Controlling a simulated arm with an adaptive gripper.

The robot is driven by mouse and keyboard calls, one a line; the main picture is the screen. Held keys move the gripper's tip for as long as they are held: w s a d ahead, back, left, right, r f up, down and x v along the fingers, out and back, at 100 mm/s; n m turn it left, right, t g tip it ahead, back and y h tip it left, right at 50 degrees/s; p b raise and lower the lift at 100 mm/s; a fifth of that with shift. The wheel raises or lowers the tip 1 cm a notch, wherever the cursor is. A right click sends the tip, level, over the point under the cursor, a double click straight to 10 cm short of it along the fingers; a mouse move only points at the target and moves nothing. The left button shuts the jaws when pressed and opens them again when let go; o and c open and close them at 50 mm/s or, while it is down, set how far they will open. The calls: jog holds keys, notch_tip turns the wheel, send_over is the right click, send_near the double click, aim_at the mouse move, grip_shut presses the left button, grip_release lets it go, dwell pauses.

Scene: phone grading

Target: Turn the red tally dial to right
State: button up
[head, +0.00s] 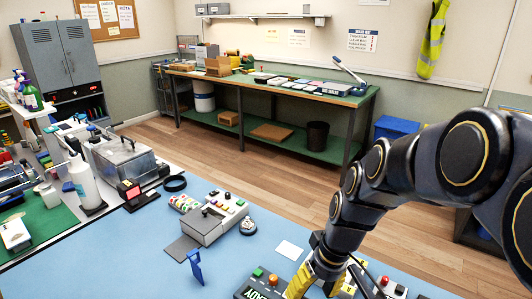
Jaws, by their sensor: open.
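My gripper (315,286) is at the bottom edge of the head view, right of centre, pointing down over the blue bench mat (130,262). Its yellow-marked fingers are open, and their tips are partly cut off by the frame. A small red knob (386,281) stands just right of the gripper, on a panel that my arm partly hides; it may be the red tally dial, but it is too small to be sure. I cannot tell where any dial points.
A white card (289,250) and a blue phone stand (195,267) are on the mat. The mat is clear at front left.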

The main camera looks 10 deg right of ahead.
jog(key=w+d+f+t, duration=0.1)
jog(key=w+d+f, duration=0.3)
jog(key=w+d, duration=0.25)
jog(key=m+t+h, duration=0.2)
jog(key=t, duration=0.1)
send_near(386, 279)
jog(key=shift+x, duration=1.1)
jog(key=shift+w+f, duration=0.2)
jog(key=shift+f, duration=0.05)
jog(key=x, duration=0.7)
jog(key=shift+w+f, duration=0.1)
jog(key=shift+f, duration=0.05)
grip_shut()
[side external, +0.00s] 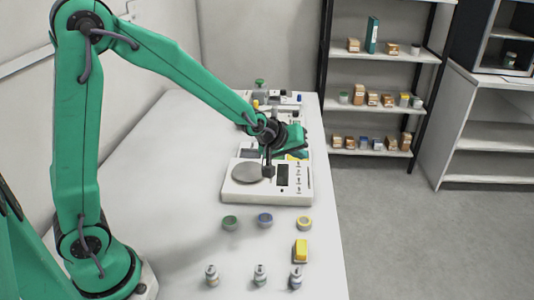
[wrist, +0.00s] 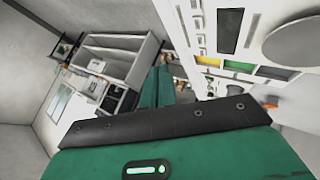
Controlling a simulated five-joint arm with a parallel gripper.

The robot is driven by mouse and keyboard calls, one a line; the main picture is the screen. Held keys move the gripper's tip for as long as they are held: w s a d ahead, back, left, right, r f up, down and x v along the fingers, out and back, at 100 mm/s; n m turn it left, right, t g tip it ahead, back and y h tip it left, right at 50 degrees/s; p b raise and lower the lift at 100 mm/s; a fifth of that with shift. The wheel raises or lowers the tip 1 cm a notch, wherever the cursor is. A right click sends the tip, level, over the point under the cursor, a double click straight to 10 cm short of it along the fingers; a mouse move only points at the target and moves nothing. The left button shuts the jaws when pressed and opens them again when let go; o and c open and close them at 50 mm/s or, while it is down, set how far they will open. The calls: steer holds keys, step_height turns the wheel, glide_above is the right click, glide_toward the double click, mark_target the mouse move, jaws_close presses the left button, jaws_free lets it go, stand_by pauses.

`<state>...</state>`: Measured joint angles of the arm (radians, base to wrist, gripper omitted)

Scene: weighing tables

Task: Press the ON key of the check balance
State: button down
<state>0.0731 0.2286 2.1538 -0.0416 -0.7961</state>
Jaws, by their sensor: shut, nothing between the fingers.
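A white balance (side external: 265,194) stands on the table in the side view. It has a round grey pan (side external: 247,173), a dark display (side external: 282,175) and a column of small keys (side external: 298,176) at its right. The wrist view shows its display (wrist: 230,30), pan (wrist: 300,42) and keys (wrist: 196,22) at the upper right, tilted. Key labels are too small to read, so I cannot tell which is ON. My gripper (side external: 268,171) is shut and empty, pointing down near the pan's right edge, left of the display. Contact with the balance cannot be told.
Several white devices (side external: 289,98) stand farther back, partly behind my arm. Shelves (side external: 372,109) are beyond the table.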

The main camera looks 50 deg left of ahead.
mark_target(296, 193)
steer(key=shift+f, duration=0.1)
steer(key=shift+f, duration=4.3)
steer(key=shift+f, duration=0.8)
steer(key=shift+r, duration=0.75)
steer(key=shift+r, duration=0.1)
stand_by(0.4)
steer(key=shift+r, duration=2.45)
....
Exercise objective — What's needed is an exact copy of the records above from the line containing "Target: Turn the red tally dial to right" down to the line containing "Controlling a simulated five-joint", both included, without any pictures.

Exercise result —
Target: Turn the red tally dial to right
State: button up
[head, +0.00s] 
Jaws, by their sensor: open.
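My gripper (315,286) is at the bottom edge of the head view, right of centre, pointing down over the blue bench mat (130,262). Its yellow-marked fingers are open, and their tips are partly cut off by the frame. A small red knob (386,281) stands just right of the gripper, on a panel that my arm partly hides; it may be the red tally dial, but it is too small to be sure. I cannot tell where any dial points.
A white card (289,250) and a blue phone stand (195,267) are on the mat. The mat is clear at front left.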

The main camera looks 10 deg right of ahead.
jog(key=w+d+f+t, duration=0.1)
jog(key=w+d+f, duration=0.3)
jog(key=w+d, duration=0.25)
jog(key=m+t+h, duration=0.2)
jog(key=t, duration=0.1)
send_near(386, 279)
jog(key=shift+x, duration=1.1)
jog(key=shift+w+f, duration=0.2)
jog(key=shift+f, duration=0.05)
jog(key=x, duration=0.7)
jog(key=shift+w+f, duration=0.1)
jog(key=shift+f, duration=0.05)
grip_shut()
[side external, +0.00s] 
[wrist, +0.00s] 
Controlling a simulated five-joint arm with a parallel gripper.

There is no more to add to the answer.